Ответ от Ингемана я получил на второй же день нового года. «Как это мило с Вашей стороны протянуть руку своим друзьям в Сорё как раз в вечер под Новый год, так что Ваше дружеское пожатье дошло до нас в самый день нового года. Вы верный любящий друг, и мы ценим это».
Год этот не был для меня, однако, таким светлым и радостным, как мне того желал Ингеман.
Выдаются такие дни, в которые на вас как будто обрушиваются все беды разом; выдаются такие же и годы. Для меня таким был 1856 год. Каждая капля-день его была, казалось, полна крошечных, но злых инфузорий неудач, обид и огорчений. Не стану разглядывать их под микроскопом; они и под ним окажутся только чем-то вроде мелких песчинок или насекомых; но известно ведь, попадет такая штучка в глаз – и мучит и жжет, пока не вынешь ее, а тогда скажешь только: «Этакая безделица!»
Все мои мысли и желания были направлены на одно – создать что-нибудь действительно выдающееся. Я вовсе не был тем «благочестивым, мечтательным ребенком», каким называл меня Сибберн. Я пережил не один приступ борьбы с религиозными сомнениями; вера и знание часто сталкивались в тайниках моего сердца. Я и написал роман на эту тему, затрагивавший также эпоху недавно минувшей войны, «Быть или не быть». Собираясь писать его, я потратил много, слишком много и сил и времени на приобретение разных сведений, перечел массу книг о материализме и посещал лекции о материализме профессора Эшрихта.

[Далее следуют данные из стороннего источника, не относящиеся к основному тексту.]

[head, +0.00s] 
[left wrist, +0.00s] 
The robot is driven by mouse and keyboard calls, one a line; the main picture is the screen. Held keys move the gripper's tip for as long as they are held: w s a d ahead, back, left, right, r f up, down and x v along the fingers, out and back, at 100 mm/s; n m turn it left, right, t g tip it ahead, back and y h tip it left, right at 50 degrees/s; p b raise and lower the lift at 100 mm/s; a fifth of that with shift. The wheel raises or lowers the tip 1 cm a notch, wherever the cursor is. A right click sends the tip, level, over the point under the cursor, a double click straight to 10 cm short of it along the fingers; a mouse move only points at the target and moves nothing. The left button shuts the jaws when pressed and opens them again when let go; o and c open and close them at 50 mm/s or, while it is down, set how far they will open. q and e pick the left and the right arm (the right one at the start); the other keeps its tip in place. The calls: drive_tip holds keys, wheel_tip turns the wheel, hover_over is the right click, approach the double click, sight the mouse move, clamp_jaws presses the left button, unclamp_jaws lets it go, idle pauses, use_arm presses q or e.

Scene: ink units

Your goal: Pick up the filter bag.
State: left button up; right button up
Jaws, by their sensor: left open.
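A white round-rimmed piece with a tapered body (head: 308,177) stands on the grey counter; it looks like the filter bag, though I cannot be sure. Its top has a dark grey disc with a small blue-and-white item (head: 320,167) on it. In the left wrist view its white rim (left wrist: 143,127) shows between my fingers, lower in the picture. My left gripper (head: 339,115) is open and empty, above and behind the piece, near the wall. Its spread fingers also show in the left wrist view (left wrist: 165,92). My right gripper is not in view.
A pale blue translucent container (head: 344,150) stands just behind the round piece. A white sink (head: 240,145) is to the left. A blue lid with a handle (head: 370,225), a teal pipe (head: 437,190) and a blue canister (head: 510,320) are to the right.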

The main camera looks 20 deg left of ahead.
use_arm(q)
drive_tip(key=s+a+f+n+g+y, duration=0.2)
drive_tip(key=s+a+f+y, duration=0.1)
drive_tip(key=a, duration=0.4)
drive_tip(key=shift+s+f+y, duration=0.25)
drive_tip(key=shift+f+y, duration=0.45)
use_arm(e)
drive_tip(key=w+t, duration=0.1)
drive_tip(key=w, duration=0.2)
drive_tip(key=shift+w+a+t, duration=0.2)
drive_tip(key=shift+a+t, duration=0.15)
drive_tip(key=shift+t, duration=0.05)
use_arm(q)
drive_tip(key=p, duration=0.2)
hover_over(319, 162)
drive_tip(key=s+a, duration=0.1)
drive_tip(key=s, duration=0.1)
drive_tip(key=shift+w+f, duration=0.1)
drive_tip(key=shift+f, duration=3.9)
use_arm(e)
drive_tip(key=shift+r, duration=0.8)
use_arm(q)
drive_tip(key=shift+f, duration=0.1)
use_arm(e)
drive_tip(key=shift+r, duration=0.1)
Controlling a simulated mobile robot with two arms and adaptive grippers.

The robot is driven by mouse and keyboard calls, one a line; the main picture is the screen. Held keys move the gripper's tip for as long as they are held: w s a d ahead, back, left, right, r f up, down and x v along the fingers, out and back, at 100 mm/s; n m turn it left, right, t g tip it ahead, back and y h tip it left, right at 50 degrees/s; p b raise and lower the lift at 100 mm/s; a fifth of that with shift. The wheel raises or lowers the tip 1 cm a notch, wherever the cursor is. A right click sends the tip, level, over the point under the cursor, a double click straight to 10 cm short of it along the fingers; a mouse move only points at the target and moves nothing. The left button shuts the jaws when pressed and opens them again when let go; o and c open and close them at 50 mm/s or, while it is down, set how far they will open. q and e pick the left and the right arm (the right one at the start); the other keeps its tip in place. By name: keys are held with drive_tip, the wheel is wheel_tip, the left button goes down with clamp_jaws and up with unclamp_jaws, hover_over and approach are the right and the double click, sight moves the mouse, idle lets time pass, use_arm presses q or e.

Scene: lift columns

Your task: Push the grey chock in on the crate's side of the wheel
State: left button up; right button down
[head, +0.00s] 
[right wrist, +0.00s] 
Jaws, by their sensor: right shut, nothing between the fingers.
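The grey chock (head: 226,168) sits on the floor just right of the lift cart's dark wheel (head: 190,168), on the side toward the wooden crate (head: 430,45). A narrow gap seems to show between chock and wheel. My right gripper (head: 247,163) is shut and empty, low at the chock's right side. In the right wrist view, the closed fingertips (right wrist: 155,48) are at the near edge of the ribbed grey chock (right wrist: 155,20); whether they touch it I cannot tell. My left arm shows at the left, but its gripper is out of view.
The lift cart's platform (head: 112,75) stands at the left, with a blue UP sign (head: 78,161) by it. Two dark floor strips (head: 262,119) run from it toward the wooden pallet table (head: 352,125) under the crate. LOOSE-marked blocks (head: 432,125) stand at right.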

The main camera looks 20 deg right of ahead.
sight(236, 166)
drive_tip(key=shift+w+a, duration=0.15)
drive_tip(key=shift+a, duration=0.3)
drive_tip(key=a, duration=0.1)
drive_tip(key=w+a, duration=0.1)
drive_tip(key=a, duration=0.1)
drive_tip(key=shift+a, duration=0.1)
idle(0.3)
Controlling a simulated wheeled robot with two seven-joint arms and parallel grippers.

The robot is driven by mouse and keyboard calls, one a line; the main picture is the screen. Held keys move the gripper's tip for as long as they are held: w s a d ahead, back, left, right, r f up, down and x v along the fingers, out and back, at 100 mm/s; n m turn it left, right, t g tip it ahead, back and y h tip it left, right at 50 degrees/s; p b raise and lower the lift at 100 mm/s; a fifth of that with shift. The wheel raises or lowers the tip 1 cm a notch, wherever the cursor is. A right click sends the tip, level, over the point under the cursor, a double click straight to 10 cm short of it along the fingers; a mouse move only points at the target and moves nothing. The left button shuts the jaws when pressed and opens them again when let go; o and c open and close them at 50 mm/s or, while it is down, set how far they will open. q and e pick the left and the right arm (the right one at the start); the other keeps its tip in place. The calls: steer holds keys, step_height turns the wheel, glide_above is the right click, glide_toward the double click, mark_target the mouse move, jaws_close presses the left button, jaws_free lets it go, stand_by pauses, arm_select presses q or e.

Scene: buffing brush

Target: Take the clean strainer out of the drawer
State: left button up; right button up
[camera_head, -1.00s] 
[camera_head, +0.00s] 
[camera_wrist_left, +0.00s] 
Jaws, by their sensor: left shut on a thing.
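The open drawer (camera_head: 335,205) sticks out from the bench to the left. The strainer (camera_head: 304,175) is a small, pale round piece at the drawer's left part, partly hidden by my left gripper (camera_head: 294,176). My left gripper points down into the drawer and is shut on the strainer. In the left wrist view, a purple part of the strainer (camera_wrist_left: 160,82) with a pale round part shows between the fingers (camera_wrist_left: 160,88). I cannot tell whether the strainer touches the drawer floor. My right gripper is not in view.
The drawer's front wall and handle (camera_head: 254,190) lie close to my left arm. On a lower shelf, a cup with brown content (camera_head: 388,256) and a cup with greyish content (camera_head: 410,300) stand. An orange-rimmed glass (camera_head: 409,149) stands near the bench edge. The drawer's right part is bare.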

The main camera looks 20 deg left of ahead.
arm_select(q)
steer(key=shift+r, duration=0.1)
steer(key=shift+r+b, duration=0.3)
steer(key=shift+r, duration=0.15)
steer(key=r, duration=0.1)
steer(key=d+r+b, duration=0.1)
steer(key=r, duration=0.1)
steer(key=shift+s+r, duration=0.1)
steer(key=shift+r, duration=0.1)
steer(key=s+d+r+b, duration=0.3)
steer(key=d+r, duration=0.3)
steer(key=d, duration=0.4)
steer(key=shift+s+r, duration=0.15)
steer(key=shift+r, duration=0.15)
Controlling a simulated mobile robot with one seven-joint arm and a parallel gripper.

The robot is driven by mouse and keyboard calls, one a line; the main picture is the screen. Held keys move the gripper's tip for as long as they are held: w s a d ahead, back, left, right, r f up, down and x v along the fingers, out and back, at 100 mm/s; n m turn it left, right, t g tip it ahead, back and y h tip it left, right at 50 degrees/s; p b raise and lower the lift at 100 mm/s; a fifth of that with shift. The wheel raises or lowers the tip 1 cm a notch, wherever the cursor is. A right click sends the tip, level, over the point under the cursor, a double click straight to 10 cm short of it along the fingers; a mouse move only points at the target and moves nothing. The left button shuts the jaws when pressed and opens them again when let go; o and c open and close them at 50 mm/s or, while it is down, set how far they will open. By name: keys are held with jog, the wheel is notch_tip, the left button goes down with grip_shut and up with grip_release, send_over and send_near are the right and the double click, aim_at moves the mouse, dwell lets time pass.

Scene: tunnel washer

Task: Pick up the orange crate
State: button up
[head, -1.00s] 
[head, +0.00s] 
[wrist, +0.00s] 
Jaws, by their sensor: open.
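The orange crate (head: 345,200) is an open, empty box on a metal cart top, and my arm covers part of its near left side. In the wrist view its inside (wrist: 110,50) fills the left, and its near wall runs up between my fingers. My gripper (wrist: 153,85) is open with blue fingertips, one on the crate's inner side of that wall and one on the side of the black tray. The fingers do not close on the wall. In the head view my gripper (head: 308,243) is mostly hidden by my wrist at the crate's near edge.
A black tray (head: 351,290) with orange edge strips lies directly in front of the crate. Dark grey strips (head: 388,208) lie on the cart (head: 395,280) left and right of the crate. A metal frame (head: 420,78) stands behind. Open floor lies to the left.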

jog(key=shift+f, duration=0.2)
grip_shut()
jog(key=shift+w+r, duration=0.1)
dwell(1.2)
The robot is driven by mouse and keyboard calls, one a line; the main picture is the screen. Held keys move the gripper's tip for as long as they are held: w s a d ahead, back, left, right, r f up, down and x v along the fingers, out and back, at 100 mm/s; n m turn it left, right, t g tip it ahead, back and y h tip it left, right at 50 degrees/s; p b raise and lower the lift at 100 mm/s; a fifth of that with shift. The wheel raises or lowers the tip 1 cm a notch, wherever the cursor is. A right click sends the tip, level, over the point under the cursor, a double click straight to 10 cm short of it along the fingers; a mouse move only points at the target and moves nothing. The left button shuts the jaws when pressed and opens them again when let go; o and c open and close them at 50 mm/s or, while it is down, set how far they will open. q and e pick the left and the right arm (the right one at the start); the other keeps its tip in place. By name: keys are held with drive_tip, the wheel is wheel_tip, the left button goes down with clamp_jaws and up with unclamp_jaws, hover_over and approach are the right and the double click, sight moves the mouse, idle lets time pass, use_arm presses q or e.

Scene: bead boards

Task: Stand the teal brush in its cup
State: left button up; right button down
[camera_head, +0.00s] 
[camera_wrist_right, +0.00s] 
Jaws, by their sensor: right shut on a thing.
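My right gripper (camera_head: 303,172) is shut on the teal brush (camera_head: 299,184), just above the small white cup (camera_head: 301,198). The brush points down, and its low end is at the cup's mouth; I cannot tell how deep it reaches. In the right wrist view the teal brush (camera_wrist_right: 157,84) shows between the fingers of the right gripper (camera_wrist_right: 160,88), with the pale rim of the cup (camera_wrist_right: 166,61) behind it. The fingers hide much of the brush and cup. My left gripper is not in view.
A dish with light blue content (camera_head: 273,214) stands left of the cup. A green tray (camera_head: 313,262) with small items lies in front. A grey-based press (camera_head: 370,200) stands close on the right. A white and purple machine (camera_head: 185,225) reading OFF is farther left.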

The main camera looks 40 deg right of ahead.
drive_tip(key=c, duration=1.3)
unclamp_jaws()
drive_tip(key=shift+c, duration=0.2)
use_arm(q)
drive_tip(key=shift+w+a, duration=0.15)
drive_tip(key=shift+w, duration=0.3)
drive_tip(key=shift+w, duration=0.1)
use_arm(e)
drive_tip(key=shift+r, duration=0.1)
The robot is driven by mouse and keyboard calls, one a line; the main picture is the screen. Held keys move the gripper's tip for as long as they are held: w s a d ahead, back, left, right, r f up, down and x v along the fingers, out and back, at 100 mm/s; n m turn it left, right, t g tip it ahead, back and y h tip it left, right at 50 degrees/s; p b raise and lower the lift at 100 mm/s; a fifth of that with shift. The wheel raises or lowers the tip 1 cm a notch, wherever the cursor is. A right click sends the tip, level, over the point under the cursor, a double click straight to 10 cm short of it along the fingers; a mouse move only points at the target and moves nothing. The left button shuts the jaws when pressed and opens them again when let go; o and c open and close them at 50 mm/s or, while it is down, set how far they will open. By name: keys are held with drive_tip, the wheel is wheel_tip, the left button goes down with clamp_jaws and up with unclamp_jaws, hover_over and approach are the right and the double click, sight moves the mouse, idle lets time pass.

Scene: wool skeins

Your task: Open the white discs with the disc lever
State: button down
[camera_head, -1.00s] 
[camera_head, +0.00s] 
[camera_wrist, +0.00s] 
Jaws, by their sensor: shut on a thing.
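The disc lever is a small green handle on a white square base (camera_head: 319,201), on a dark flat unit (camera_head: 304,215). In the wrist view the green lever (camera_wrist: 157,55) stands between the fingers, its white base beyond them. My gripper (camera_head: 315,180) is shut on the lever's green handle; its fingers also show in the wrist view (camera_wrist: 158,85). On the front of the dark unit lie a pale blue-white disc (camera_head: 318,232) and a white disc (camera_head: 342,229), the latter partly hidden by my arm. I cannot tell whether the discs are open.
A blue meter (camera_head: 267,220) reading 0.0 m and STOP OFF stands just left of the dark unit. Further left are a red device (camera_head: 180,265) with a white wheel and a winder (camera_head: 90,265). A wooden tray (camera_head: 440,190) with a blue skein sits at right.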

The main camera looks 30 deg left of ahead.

Летом я опять предпринял поездку в Максен, а осенью вернулся в Копенгаген и снова засел за «Быть или не быть», от которого ожидал себе много радости. Впоследствии, однако, выяснилось, что все, что являлось в этом романе результатом моих усидчивых научных занятий, имело гораздо меньше успеха, нежели все поэтическое, являвшееся непосредственным результатом дарованного мне Богом поэтического таланта.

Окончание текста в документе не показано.